The kidnapping was “ordered by Aqim and executed by various people - a dozen guys,” he added.
According to Fillon, the final assault, when the two hostages were killed, took place across the Niger border in Mali, and only French forces were involved.
"The Niger forces were the first to intervene; then they asked for help. We tried everything possible,” he said.
French forces took part in the final assault when the kidnappers “crossed the Malian border”. Niger forces stayed on their side of the border, while French forces were given the go-ahead by Bamako to intervene on Malian territory.
He maintained that the two men were killed by the kidnappers.

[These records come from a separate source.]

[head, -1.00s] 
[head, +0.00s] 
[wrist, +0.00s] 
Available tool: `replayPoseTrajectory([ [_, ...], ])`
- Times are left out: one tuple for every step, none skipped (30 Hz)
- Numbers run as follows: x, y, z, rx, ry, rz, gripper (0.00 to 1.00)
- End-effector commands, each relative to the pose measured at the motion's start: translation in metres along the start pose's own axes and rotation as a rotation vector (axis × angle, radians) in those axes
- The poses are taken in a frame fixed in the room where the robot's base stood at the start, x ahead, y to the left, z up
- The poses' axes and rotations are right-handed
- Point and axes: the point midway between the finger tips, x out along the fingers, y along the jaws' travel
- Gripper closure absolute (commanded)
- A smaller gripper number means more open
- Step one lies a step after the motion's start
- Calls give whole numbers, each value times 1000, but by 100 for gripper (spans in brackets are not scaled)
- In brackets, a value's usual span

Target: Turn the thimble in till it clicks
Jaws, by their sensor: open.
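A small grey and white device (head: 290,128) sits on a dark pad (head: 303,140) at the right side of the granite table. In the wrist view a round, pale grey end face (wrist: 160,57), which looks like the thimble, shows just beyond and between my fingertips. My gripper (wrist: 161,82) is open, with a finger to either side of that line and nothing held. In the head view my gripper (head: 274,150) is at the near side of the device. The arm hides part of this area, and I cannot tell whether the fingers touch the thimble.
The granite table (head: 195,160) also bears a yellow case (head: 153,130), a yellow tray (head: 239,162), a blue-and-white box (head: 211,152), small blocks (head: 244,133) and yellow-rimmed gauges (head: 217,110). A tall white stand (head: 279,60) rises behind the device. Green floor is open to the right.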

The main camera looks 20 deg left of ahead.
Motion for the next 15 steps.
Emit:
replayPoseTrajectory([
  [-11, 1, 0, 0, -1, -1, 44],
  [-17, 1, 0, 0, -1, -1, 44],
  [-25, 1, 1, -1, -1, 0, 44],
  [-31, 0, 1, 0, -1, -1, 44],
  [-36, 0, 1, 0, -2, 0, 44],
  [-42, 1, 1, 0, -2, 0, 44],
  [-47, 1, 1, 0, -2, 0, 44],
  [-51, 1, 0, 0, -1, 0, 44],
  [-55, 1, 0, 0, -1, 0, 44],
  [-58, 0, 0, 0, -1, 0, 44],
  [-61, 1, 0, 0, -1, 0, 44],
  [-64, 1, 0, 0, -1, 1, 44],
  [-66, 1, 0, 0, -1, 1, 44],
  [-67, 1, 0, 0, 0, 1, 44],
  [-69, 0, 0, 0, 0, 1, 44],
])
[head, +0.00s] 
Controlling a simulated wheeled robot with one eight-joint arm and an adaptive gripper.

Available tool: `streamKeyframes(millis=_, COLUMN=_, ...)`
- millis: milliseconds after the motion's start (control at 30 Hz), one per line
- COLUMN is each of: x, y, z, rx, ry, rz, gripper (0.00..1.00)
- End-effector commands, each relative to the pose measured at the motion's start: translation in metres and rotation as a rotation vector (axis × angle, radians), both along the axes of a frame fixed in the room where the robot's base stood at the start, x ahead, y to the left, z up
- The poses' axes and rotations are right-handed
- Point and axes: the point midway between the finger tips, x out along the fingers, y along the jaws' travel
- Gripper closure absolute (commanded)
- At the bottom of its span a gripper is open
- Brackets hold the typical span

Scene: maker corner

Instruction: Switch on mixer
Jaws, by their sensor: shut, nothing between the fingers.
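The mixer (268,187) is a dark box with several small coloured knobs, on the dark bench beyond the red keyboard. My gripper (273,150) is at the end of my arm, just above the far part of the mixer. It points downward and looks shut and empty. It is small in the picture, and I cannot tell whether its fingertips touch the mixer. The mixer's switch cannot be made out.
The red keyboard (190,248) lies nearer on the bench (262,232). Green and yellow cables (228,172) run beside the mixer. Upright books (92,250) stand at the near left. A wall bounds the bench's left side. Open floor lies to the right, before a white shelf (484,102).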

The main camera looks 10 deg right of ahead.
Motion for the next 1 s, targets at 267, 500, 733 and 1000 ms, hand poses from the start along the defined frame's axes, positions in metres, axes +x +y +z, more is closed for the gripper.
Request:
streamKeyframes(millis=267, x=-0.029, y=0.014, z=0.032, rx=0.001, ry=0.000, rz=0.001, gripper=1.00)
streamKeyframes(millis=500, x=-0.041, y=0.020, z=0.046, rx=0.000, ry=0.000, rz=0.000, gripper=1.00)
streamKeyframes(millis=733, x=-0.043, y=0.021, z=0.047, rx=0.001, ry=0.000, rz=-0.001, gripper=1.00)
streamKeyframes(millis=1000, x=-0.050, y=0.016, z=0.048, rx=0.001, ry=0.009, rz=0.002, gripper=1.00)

“The hostage-takers, seeing they were pursued, killed the hostages in cold blood," said Fillon. "The investigation will of course go deeper, and all the results will be given to the families of the victims.”
French troops have been deployed to the region as Aqim is already holding five French hostages taken last year in Niger, and has been blamed for the death of a sixth.
Matthieu Giudère, professor of strategic studies, University of Geneva
There have been questions raised about the operation which ended in the deaths of the two hostages. But Matthieu Giudère, author of a number of books on al-Qaeda, says he believes the French military had no choice but to follow the Niger military operation.
“French President Sarkozy had to choose between supporting the Niger operation and not to support it,” he told RFI. “And in order to get it to succeed, he had to support the operation. He had no choice because everyone knows that if you can’t ace the hostages within the first 24 hours, you cannot get them without a long negotiation.”
Giudère sees the kidnappings as a form of revenge of the killing of seven al-Qaeda members by French and Mauritanian authorities last summer.
“[The kidnappers] only went there to catch two more people, and that’s why I think it is to have the same number of hostages as the number of fighters they lost six months ago,” he said. “It’s clearly a revenge situation.”